- **SUPPLIED DATA**
(begin)
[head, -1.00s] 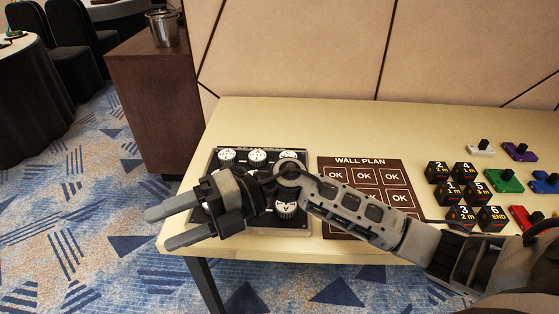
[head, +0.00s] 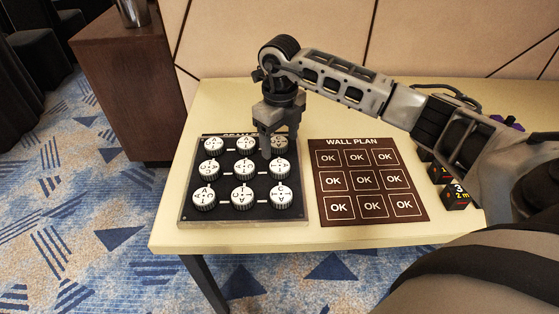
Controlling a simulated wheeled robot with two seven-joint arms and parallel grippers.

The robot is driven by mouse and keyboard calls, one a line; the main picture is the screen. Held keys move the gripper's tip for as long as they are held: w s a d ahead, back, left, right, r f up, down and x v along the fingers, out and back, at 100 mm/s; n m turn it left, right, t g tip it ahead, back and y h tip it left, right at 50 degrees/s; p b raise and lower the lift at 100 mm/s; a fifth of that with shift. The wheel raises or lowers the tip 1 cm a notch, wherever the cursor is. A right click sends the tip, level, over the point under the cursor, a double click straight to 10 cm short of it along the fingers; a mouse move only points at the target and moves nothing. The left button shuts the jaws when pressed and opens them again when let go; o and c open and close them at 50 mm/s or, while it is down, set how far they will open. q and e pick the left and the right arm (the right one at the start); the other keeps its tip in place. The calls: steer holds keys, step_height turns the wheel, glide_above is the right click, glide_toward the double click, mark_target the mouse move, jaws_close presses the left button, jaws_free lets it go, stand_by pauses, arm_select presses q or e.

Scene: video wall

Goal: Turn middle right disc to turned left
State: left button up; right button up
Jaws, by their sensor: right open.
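The black board (head: 186,213) holds white lettered discs in rows of three at the left of the table. The middle right disc (head: 279,169) is seen just in front of my right gripper (head: 279,145). That gripper points down and is open. Its fingers show on either side of the top right disc (head: 281,146), which is partly hidden. I cannot tell whether the fingers touch any disc. My left gripper is not in view.
A brown wall plan card (head: 370,215) with "OK" squares lies right of the board on the cream table (head: 290,240). Dark numbered blocks (head: 456,196) show at the right, partly behind my right arm. A brown cabinet (head: 130,85) stands at the left.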

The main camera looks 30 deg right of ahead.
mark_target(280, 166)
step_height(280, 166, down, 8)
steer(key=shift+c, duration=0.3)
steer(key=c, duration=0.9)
(end)
- **EXERCISE TASK**
Reply with nothing except the number of lines in the listing above that include the string "button".

- **TASK SOLUTION**
2